= EXERCISE DIRECTIONS =
Provide again, from the entries below, every line from the one containing "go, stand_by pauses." through the one containing "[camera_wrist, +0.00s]", exactly as written, and no other line.

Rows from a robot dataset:
________________

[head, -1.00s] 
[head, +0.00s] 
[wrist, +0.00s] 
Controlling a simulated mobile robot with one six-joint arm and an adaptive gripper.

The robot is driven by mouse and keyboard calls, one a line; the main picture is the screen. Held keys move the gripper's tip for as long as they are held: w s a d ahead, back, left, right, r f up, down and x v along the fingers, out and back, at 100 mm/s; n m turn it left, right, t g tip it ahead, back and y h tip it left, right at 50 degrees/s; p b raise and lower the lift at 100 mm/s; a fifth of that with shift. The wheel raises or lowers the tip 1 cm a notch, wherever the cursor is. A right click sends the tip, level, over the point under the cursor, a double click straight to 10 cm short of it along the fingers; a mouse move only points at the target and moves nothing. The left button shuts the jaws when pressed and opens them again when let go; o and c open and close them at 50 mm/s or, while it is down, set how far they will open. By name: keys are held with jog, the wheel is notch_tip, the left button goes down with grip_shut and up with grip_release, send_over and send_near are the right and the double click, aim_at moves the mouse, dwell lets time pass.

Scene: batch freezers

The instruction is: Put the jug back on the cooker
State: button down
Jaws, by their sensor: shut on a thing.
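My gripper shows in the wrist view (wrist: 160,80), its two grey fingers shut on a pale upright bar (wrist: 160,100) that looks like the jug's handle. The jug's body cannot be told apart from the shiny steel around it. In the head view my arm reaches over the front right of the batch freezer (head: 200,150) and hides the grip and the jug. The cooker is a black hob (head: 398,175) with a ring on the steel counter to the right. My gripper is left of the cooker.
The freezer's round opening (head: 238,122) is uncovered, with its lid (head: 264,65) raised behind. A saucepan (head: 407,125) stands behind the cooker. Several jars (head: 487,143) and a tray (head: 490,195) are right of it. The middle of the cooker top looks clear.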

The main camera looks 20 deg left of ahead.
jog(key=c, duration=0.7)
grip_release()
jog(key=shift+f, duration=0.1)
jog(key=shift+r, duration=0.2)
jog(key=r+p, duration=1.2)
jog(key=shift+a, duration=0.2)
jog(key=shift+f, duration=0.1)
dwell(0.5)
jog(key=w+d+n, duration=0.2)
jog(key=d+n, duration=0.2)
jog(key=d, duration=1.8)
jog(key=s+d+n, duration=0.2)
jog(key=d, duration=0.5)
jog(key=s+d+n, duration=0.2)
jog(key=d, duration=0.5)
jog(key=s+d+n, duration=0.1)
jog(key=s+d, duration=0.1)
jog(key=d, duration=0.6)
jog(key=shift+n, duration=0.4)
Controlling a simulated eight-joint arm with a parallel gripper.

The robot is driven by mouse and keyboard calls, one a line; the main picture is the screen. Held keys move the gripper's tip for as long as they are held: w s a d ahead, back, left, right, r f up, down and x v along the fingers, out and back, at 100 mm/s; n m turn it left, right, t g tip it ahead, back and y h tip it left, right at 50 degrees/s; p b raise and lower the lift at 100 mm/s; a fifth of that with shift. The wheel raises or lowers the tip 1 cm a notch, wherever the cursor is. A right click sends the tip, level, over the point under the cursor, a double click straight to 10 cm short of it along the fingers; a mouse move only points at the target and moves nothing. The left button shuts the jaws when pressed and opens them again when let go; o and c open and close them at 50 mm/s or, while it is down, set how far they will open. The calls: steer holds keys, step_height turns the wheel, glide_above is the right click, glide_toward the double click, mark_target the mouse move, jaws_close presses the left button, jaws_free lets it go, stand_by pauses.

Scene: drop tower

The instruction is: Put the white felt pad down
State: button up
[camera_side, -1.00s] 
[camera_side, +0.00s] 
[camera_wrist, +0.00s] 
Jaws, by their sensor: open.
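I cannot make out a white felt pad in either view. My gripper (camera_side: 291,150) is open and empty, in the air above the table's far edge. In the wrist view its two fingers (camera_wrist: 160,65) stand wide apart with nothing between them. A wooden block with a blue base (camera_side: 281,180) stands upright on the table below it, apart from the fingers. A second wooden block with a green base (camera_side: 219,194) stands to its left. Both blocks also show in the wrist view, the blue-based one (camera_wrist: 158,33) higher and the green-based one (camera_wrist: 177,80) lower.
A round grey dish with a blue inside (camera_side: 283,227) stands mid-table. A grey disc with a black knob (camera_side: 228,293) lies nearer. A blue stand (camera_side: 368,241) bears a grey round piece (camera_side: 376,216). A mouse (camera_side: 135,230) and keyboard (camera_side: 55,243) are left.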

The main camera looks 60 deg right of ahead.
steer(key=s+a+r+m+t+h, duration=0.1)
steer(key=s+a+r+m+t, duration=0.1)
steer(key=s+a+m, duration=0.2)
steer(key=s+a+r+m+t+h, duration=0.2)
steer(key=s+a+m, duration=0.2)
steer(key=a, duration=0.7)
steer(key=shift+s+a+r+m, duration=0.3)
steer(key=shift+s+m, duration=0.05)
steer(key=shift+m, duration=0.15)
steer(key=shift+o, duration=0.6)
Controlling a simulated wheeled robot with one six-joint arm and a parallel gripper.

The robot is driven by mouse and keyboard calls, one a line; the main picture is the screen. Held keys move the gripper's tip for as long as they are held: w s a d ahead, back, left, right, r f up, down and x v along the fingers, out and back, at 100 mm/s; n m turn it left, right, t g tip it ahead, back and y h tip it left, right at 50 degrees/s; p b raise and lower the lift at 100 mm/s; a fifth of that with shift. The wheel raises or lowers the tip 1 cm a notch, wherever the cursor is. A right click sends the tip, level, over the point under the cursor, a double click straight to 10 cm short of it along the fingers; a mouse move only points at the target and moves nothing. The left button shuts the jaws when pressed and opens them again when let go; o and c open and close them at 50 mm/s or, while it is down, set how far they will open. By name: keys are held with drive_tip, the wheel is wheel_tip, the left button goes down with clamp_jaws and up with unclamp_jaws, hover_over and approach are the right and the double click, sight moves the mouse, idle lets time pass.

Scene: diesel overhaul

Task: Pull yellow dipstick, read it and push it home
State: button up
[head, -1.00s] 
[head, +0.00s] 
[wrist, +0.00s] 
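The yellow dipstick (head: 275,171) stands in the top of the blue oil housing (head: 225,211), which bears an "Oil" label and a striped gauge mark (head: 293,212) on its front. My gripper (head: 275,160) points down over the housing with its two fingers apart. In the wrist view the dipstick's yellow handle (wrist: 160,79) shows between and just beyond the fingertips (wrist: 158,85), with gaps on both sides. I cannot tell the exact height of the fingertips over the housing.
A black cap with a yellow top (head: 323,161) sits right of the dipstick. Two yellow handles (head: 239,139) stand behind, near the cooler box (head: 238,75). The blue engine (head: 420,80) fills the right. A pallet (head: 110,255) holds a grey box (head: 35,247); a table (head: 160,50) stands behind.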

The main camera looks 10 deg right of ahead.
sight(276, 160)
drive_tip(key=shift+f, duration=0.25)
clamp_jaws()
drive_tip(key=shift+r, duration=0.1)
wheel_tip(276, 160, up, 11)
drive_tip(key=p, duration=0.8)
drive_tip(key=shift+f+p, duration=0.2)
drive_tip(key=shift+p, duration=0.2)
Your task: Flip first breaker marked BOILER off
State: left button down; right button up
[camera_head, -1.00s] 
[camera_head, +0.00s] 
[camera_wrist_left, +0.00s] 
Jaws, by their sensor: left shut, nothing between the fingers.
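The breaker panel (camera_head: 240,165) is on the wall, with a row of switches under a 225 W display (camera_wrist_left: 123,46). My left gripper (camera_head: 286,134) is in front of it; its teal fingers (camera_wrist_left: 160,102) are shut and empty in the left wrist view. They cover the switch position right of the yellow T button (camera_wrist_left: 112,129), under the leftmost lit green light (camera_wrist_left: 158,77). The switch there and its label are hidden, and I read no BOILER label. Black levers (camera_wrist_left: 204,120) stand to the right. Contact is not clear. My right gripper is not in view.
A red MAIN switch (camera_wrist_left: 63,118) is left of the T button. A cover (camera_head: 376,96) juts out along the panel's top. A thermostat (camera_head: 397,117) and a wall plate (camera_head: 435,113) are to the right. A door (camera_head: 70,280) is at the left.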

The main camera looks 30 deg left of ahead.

________________

= EXERCISE SOLUTION =
The robot is driven by mouse and keyboard calls, one a line; the main picture is the screen. Held keys move the gripper's tip for as long as they are held: w s a d ahead, back, left, right, r f up, down and x v along the fingers, out and back, at 100 mm/s; n m turn it left, right, t g tip it ahead, back and y h tip it left, right at 50 degrees/s; p b raise and lower the lift at 100 mm/s; a fifth of that with shift. The wheel raises or lowers the tip 1 cm a notch, wherever the cursor is. A right click sends the tip, level, over the point under the cursor, a double click straight to 10 cm short of it along the fingers; a mouse move only points at the target and moves nothing. The left button shuts the jaws when pressed and opens them again when let go; o and c open and close them at 50 mm/s or, while it is down, set how far they will open. The calls: steer holds keys, step_height turns the wheel, glide_above is the right click, glide_toward the double click, mark_target the mouse move, jaws_close presses the left button, jaws_free lets it go, stand_by pauses.

Scene: drop tower

The instruction is: Put the white felt pad down
State: button up
[camera_side, -1.00s] 
[camera_side, +0.00s] 
[camera_wrist, +0.00s] 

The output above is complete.